RE: [xmca] ego, self, etc.

From: Paul Dillon <phd_crit_think who-is-at yahoo.com>
Date: Sat Feb 02 2008 - 07:53:55 PST

Michael,
   
  I agree with your despeciption of the field-habitus relationship and your examples of minority (or any poor people for that matter) participation in the habitus of legal fields filled out the idea I was trying to communicate with the "robes and wigs" comment. (nevertheless, imagine a judge showing up to court in cut-off levi's and a tie-die t-shirt).
   
   Your stress on the interplay (the interconvertibility) of the different types of capital goes to the core of Bourdieu's dynamic conception of social macro-structures.
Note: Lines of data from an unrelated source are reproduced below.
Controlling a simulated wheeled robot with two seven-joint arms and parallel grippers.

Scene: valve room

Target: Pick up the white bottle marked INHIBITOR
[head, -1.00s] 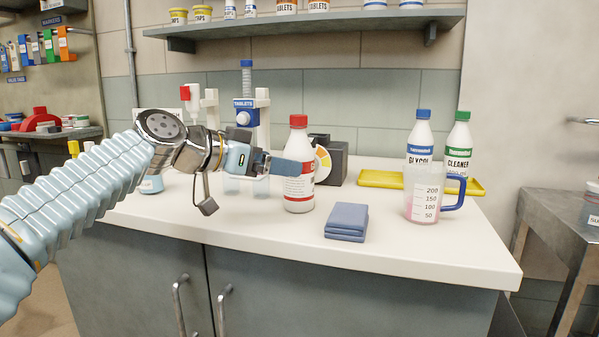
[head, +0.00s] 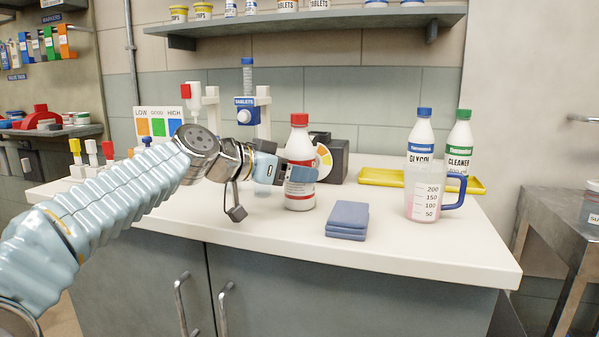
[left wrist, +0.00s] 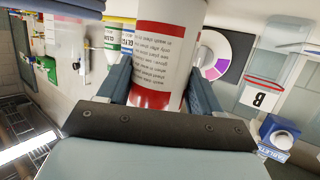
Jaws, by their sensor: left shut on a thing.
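A white bottle with a red cap and red label bands (head: 298,195) stands upright on the white counter (head: 420,243). My left gripper (head: 298,174) is around its middle from the left and shut on it. In the left wrist view the bottle (left wrist: 165,50) sits between both fingers, its small label text toward the camera. The name on its label cannot be read in these frames. My right gripper is not in view.
A folded blue cloth (head: 346,220) lies just right of the bottle. A measuring jug (head: 422,200), GLYCOL bottle (head: 420,140), CLEANER bottle (head: 459,145) and yellow tray (head: 380,178) stand farther right. A dark box with a dial (head: 335,160) is behind the bottle. A shelf (head: 310,32) hangs above.

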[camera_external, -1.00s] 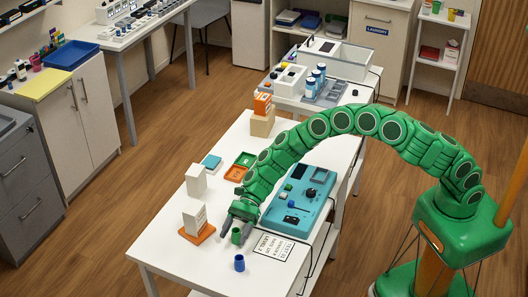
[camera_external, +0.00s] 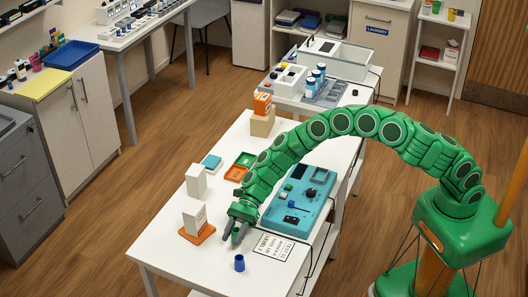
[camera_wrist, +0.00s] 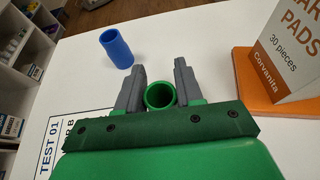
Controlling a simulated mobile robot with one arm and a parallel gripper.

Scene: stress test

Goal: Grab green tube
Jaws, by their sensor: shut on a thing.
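The green tube (camera_wrist: 160,96) stands between the two grey fingers of my gripper (camera_wrist: 157,88) in the wrist view, its open round end facing the camera. In the external view, my gripper (camera_external: 235,231) is at the near part of the white table, and the green tube (camera_external: 236,233) shows only as a small bit between the fingers. The gripper is shut on the tube. I cannot tell whether the tube touches the table.
A blue tube (camera_external: 239,263) stands free nearby; the wrist view also shows it (camera_wrist: 117,48). A white box on an orange base (camera_external: 196,221) is to the left. The table's near-left area is clear.

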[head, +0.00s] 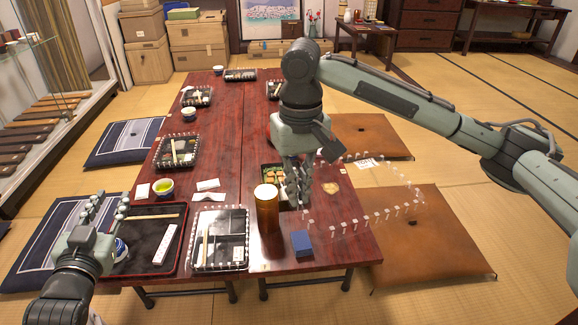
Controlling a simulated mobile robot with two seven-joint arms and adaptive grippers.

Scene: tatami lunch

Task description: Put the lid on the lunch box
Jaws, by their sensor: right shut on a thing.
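A lunch box with food (268,173) sits on the red-brown table, partly hidden behind my right gripper and an amber tumbler. My right gripper (300,200) points down just right of it, shut on a see-through lid (378,217). The lid shows mainly as a ring of pale edge marks, reaching right past the table edge over a brown cushion. It is apart from the box in the picture; its height is hard to judge. My left gripper (111,203) is open and empty at lower left, by the black tray.
The amber tumbler (266,208) and a blue block (302,243) stand near the lid. More boxes stand farther back.

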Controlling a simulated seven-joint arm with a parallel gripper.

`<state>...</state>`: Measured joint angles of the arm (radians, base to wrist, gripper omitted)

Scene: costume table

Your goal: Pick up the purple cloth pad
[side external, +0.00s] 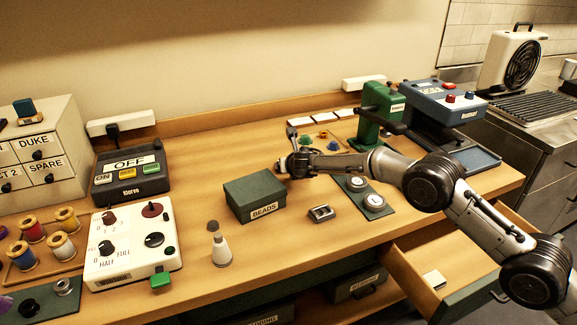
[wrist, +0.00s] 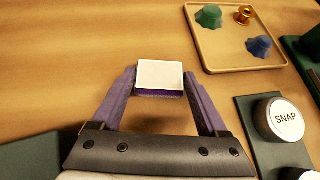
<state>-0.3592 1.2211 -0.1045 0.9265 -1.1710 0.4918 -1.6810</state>
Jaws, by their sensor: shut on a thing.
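My gripper (side external: 284,165) is over the middle of the table, behind the green BEADS box. In the wrist view its two purple-tinted fingers (wrist: 160,84) are shut on a small block, the purple cloth pad (wrist: 160,75), between their tips. The pad shows a pale white top and a thin purple strip along its near edge. Its underside is hidden, and I cannot tell how far it is above the table. In the side view the pad is a tiny pale patch, mostly hidden by the gripper.
The BEADS box (side external: 254,195) stands just in front of my gripper. A metal buckle-like piece (side external: 321,213) and a dark mat (side external: 358,187) with round SNAP tins lie to the right. A wooden tray (wrist: 222,62) with coloured pieces lies beyond.

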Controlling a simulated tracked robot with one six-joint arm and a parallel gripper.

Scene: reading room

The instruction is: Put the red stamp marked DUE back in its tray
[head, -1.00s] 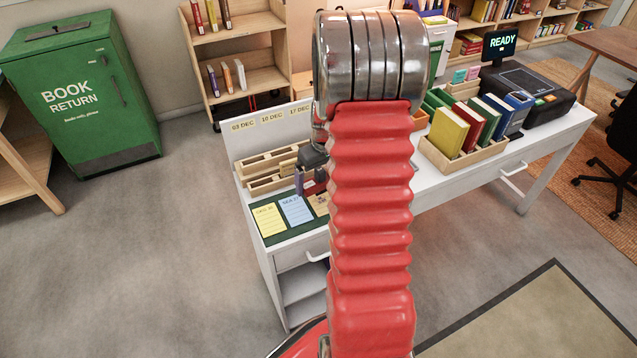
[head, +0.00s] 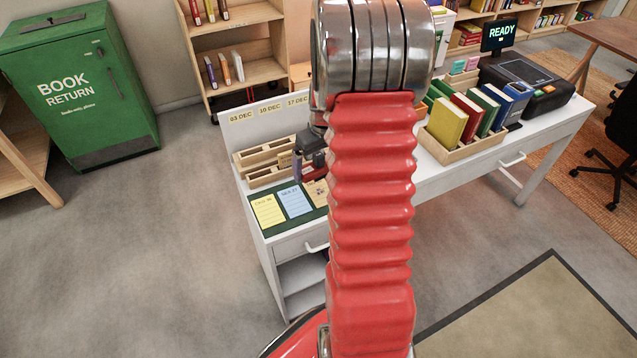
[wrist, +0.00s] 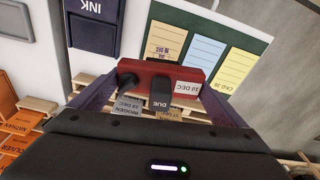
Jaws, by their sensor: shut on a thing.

Many movies, e.g. "Seven Degrees of Separation", "Finding Forrester", "Baquiat", "Stand and Deliver", "Trading Places", and even "Dead Man" in a funny way, deal precisely with the contradictions inherent in the stratified dependence of fundamentally independent FIELDS in which different forms of capital are at play; contadictions that only surface when the co-stratification of the different fields is violated: The street hustler converted into stock trader, the AP calculus exam students from Garfield high scoring too high for East LA chicanos. A rogue peyote-eating, northwest coast native American reciting William Blake's "Proverbs of Hell", a redskin Los struggling against Uthro. For me, the presence of these themes in popular culture demonstrates the validity and power of Bourdieu's concept.
   
  Bourdieu was not simply a social theorist (e.g. Talcott Parsons). His best work was always based on innovative research (e.g. the Kabyle, Le Distincion) that crossed the sociology/antropology delimitation, a concomittant of the very idea of fields and habitus.
   
  But I've never thought of "habitus" as a characteristic of any individual. As I understand it, an individual who participates in a given field incorporates the field's habitus and acquires it as an embodied "language". However there is a difference between a language and the ability to speak it.
   
  Paul
  

Michael Glassman <MGlassman@ehe.osu.edu> wrote:
  Hey Steve,

I think Paul's suggestion that habitus and field are tied to different types of capital really hits the nail on the head and answers I think at least two of your questions. Both habitus and field seem to me are dynamic and lose their meaning when becoming reified in any way - as somebody said, maybe Paul, you can look at them as part of an integrated activity system. Using the idea of law which seems to have started as a primary example. A person's habitus related to their legal system is interdependent with their field - both a dependent on material capital, cultural capital, and social capital working together and the differences in habitus and field serve as class markers. Why do so many more minorties in the United State wind up in jail than rich white males (think Scooter Libby). There are a lot of reasons I think, but Bourdieu I think would say habitus plays an important part in the equation. The habitus in the legal system goes way beyond wearing of the robes that
 Paul suggested (though that is included). It includes a series of subtle signs and signals that are only learned by being part of an activity system and picked up as a matter of course, possibly including how you sit in the court room, the expression on your face, how you dress (sometimes in subtles ways), who you make eye contact with. The only way you can learn this - what Bourdieu calls cultural capital - is by acting within a field where these things are taught to you over the course of your natural activity. The field is the field of upper middles class transaction. In order to participate in this field you need material capital - the resources to actually have the liesure to learn (you can't learn to dress well if you are constantly trying to clean the floor) and you need to have material resources to frequent the places where you can learn this in liesure (certain types of upper middle class schools). But having the material resources is not quite enough, because to
 be accepted in to the field you already have to have some cultural capital - to learn the people you learn from, in order to give you the time to learn must recognize you as one of their own. Bourdieu was working in a much more homogeneous society with his social theory, but his idea that this cultural capital is based primarily on class markers is salient I think. Once you are accepted in to the group, you become part of the group, and you are able to tap in to the best resources - the best lawyers, the best public relations - because you are a member of the club. This is the social capital part of the equation. The social capital within the field, based on recognition of cultural capital, which was enabled by material capital, allows the individual to increase their material capital - in the context of the legal system allows them to stay out of jail and keep earning money. This new material capital - which is the result on the habitus being recognized by the field - and
 comes ffrom the field offering cultural capital through material capital which is provided through social capital which comes about because the field recognizes cultural capital in your habitus - leads to the liesure and resources to obtain cultural capital from critical fields. It is all about class struggle.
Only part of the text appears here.